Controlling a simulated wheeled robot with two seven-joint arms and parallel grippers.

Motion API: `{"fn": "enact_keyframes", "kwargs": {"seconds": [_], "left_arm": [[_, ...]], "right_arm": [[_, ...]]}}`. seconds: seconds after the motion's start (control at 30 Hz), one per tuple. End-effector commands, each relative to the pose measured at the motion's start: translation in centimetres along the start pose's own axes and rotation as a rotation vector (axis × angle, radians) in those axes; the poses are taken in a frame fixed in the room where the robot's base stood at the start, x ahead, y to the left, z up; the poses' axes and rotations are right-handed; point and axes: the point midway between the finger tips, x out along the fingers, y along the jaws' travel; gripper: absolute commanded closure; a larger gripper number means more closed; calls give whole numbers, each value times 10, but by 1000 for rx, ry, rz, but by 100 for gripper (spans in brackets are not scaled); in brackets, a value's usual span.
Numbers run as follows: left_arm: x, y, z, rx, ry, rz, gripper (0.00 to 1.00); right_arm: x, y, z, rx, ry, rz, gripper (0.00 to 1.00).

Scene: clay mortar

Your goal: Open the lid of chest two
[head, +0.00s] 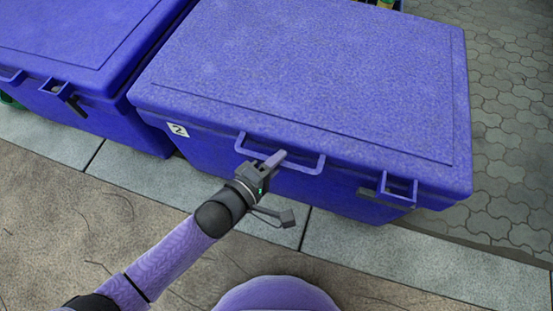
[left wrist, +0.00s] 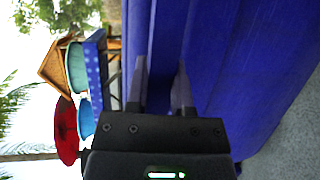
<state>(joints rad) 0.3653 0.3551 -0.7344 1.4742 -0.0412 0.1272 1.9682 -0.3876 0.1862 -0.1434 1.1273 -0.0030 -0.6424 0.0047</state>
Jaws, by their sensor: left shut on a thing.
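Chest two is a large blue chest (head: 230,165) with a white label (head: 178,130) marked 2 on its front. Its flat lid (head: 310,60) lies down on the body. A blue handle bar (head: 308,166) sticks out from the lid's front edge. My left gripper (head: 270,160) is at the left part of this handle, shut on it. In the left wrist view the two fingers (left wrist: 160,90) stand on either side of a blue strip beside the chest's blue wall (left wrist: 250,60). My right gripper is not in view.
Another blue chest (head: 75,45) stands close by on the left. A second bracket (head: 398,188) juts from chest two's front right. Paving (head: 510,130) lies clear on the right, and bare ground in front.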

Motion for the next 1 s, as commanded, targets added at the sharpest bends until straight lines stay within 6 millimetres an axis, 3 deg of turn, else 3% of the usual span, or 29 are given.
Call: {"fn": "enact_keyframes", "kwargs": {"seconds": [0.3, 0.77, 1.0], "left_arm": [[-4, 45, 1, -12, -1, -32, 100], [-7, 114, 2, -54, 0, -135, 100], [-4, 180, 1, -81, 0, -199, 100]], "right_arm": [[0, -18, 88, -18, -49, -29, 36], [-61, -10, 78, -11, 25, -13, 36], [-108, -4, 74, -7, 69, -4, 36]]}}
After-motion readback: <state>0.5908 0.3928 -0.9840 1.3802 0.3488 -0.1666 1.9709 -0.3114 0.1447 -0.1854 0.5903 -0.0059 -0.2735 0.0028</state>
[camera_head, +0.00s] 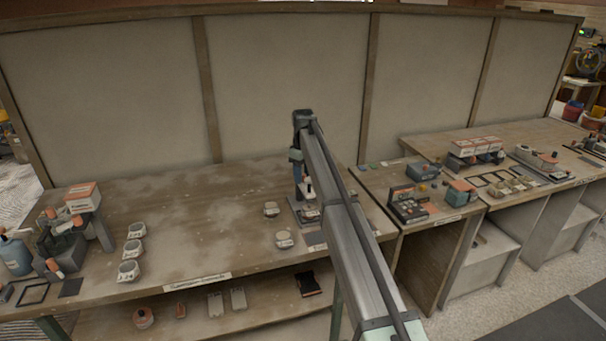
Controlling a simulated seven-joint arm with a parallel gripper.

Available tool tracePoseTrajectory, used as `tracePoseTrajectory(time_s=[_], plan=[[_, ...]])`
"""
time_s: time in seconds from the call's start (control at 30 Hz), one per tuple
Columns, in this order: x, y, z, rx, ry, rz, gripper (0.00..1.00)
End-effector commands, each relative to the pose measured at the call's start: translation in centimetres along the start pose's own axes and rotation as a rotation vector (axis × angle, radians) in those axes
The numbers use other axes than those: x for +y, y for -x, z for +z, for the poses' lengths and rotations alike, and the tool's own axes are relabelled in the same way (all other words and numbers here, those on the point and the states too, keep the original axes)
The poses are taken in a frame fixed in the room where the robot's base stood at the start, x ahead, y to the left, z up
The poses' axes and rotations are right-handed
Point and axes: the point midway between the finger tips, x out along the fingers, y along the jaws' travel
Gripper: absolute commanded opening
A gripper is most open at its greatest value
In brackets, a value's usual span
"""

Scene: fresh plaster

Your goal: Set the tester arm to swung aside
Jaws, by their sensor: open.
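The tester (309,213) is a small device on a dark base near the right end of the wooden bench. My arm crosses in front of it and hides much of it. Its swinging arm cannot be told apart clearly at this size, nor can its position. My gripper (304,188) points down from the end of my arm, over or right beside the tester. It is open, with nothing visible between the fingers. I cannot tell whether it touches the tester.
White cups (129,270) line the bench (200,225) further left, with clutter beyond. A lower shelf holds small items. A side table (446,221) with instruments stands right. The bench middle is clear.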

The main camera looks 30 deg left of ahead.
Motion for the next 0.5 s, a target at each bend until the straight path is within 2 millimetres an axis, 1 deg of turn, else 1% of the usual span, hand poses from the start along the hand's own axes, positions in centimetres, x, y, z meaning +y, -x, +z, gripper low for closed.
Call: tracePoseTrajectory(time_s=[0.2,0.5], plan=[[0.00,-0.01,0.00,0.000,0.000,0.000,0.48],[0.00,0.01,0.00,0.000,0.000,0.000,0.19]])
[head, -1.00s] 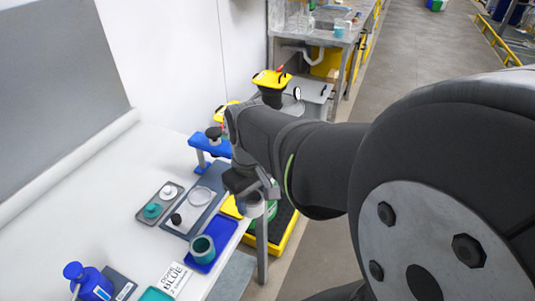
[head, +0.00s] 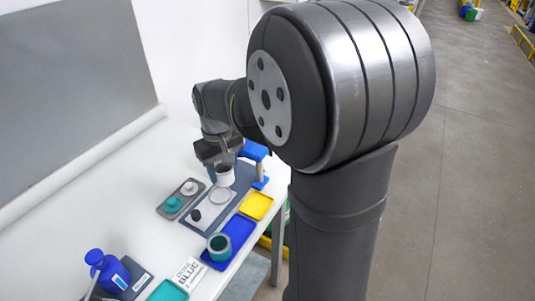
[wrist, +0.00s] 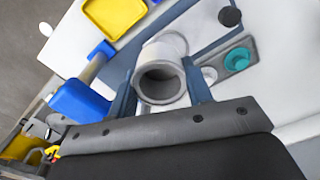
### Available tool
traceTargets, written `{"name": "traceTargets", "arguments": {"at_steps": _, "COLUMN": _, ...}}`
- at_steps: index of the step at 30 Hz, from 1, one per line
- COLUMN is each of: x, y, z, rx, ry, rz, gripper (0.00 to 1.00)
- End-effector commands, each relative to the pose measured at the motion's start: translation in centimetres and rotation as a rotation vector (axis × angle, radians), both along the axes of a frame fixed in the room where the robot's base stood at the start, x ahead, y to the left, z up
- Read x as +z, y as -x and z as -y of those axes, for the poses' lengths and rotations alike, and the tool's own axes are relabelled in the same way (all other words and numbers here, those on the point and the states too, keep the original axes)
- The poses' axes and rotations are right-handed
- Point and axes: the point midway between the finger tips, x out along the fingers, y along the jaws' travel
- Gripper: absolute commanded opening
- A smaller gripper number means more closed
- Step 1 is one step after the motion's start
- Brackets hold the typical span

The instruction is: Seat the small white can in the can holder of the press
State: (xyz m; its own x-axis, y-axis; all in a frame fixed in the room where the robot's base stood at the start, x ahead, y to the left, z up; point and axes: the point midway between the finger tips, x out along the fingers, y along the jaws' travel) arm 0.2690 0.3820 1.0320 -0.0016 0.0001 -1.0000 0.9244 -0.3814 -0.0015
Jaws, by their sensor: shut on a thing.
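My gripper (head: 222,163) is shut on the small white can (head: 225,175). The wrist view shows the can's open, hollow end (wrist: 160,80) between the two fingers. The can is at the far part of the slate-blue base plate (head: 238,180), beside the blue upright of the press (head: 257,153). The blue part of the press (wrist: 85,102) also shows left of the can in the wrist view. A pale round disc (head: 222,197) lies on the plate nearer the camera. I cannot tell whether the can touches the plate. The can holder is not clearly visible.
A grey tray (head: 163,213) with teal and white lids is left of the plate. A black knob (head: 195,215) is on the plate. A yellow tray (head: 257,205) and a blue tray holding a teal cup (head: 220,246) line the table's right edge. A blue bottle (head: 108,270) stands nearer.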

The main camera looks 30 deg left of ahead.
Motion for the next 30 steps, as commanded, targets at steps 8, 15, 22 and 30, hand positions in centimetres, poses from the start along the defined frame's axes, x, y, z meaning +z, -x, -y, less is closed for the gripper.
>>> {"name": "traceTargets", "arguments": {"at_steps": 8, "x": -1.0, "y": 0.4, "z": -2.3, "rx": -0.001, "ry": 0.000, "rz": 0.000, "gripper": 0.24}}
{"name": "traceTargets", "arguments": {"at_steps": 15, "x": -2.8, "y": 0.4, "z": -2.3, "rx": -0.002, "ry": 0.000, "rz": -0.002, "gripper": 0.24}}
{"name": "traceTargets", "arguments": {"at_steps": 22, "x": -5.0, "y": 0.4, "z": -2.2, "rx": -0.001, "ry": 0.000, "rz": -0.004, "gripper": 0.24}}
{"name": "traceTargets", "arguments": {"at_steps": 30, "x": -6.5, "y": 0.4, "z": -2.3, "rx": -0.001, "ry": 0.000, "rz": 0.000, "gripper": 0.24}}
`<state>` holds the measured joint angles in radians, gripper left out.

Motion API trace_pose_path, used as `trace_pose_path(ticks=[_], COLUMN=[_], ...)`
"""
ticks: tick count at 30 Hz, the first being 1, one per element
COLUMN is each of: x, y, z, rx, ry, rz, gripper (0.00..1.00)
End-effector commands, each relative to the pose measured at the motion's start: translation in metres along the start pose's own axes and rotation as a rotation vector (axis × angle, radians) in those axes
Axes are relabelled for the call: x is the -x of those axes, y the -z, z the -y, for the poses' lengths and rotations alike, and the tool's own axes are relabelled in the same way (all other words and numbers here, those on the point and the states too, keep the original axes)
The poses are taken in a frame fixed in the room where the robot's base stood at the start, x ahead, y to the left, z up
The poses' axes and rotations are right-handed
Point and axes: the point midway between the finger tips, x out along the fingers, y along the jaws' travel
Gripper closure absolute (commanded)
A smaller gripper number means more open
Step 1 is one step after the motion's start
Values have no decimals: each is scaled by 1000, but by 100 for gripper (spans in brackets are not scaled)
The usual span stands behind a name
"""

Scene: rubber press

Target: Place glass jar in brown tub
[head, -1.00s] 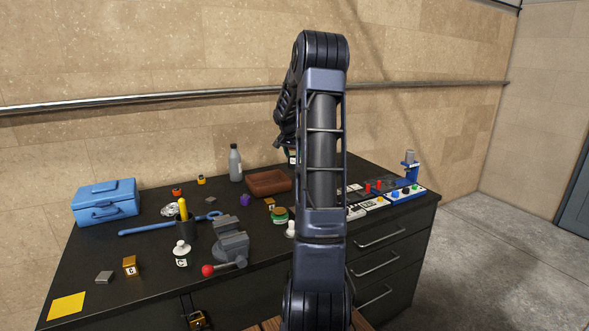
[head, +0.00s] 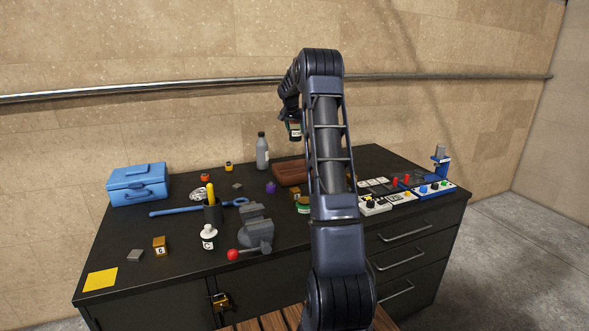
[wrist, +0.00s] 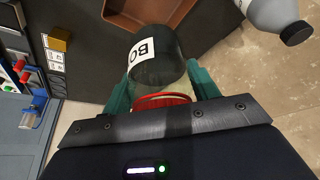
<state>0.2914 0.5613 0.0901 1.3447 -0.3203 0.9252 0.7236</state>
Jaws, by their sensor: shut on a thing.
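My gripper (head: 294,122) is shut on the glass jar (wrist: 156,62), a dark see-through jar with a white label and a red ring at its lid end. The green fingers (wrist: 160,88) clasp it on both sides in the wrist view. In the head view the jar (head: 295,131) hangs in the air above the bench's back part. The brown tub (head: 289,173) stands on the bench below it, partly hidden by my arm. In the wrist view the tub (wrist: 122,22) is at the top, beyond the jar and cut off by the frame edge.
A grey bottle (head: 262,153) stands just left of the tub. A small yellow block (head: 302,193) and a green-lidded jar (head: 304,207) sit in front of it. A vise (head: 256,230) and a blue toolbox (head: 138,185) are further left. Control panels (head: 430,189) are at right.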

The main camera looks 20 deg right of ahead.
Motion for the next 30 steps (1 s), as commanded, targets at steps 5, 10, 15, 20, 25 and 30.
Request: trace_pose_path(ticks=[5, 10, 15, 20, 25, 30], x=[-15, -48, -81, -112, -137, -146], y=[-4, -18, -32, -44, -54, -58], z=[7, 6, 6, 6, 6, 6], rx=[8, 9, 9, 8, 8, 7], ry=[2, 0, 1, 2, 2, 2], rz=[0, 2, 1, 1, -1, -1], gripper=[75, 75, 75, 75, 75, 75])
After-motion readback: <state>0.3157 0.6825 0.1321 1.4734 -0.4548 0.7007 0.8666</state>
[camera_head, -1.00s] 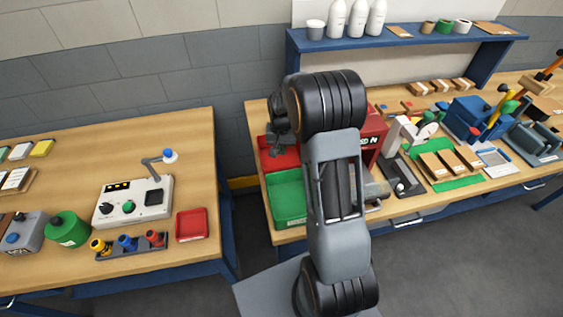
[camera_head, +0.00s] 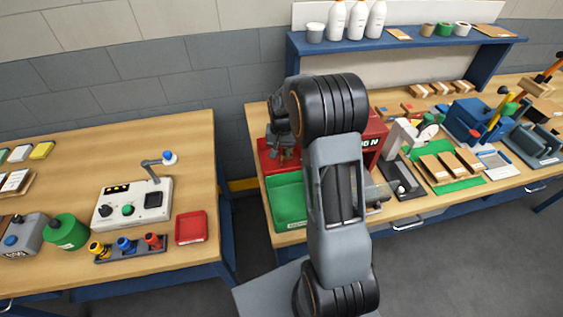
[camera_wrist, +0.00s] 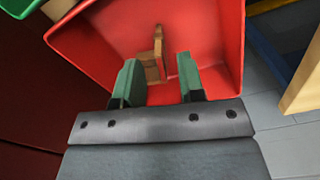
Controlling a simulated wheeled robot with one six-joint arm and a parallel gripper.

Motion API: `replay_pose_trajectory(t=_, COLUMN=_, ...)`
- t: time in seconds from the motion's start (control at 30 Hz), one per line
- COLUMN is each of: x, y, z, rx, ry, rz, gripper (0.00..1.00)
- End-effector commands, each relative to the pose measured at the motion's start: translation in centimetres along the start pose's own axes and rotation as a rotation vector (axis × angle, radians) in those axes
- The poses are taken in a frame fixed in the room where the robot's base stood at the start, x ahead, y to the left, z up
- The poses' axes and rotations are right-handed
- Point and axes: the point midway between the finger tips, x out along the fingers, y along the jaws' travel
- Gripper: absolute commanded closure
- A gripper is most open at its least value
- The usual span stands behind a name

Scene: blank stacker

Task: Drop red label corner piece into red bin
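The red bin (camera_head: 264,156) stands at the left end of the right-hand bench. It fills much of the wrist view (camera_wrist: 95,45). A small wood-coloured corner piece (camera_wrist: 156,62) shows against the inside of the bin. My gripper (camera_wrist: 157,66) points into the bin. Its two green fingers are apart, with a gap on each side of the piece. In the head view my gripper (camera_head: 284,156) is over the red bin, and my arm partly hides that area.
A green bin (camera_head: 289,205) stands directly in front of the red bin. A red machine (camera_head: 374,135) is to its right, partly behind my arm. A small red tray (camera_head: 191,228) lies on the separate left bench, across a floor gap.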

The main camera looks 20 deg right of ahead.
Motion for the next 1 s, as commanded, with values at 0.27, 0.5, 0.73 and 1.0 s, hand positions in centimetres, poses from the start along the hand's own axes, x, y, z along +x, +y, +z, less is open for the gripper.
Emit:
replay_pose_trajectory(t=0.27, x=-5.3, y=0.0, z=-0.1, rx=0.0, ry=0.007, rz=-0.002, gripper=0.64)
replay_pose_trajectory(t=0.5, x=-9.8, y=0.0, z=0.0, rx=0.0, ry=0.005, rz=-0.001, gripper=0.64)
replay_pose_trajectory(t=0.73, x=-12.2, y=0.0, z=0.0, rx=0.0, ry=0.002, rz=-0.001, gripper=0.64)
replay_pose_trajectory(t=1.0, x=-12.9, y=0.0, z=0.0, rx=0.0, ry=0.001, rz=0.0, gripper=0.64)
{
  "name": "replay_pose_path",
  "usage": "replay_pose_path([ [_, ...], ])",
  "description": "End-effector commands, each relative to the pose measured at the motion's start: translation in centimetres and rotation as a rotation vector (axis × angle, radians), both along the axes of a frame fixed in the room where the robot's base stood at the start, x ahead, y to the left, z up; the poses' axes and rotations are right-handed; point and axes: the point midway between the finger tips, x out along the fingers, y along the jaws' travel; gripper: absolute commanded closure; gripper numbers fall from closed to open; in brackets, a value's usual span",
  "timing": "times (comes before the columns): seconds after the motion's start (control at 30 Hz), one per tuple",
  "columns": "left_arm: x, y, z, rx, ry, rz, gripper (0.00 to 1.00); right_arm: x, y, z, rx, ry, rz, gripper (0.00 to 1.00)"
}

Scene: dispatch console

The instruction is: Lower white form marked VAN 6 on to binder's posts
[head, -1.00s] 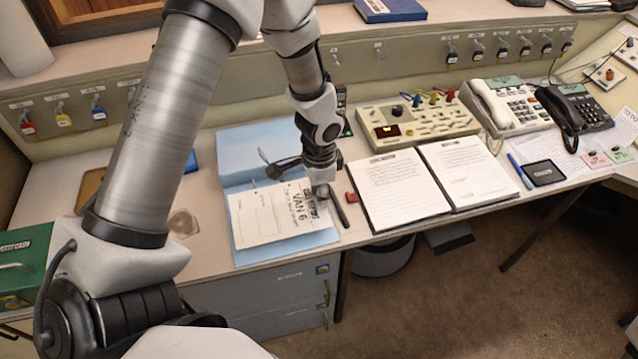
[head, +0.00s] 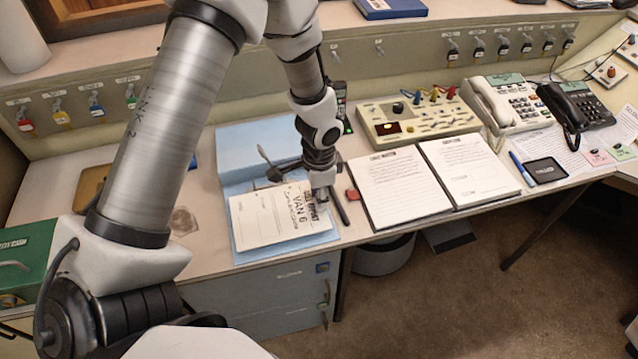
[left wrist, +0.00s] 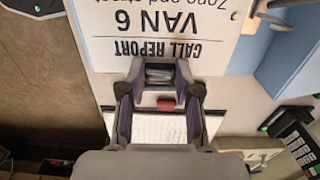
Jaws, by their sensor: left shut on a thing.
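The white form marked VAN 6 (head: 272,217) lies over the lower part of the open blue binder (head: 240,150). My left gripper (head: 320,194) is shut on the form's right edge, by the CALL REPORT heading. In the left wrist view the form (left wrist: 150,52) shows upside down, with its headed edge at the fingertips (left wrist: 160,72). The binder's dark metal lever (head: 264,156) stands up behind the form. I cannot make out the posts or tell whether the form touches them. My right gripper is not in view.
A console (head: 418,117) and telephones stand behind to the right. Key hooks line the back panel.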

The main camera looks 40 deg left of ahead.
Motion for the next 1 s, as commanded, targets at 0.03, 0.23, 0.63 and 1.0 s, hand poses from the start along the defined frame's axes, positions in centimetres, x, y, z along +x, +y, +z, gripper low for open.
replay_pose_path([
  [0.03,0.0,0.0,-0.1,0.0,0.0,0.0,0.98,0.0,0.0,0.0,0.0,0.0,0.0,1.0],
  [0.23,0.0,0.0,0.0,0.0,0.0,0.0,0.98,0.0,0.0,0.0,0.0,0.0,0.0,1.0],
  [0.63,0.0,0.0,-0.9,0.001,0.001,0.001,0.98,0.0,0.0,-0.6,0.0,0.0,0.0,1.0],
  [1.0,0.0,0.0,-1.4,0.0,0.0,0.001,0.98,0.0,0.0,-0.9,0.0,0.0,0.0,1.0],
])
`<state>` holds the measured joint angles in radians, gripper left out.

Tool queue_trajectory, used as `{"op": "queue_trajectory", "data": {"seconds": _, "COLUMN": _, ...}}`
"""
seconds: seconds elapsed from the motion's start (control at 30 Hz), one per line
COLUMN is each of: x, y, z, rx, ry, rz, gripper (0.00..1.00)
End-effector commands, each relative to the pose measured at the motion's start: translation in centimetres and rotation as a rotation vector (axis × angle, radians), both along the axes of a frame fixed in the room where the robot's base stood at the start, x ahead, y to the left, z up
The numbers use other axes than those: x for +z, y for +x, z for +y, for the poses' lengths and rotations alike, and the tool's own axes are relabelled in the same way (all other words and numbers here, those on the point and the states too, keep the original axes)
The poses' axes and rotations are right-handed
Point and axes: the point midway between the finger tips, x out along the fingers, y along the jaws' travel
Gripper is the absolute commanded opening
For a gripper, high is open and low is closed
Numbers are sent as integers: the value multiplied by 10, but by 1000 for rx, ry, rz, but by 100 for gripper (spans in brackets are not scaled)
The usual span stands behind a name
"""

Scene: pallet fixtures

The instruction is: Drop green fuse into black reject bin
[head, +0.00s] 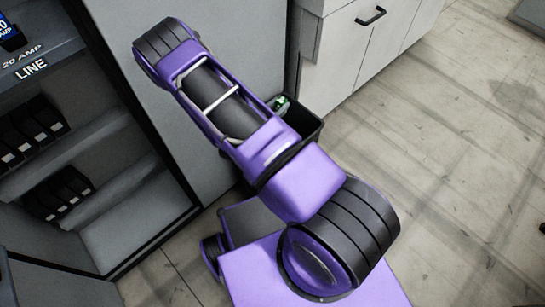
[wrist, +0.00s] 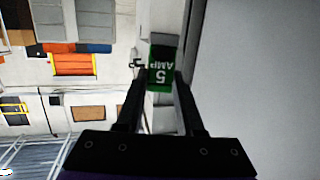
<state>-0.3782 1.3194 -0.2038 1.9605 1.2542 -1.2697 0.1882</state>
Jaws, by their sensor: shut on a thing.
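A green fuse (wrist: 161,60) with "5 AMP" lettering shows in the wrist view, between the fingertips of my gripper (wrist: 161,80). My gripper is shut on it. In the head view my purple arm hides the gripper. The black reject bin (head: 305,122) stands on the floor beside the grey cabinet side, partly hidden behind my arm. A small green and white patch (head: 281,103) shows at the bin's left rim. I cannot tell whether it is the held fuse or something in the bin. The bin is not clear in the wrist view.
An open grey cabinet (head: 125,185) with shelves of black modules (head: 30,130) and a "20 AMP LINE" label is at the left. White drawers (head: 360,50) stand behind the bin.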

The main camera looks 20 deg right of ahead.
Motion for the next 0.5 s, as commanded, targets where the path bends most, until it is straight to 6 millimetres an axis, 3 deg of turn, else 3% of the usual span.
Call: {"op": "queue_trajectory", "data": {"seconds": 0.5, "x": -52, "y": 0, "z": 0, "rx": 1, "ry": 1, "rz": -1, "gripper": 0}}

# # #

__Work to do__: Extract every line of the records above that contains the word "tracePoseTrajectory".

__Completed exercise__:
Available tool tracePoseTrajectory, used as `tracePoseTrajectory(time_s=[_], plan=[[_, ...]])`
Call: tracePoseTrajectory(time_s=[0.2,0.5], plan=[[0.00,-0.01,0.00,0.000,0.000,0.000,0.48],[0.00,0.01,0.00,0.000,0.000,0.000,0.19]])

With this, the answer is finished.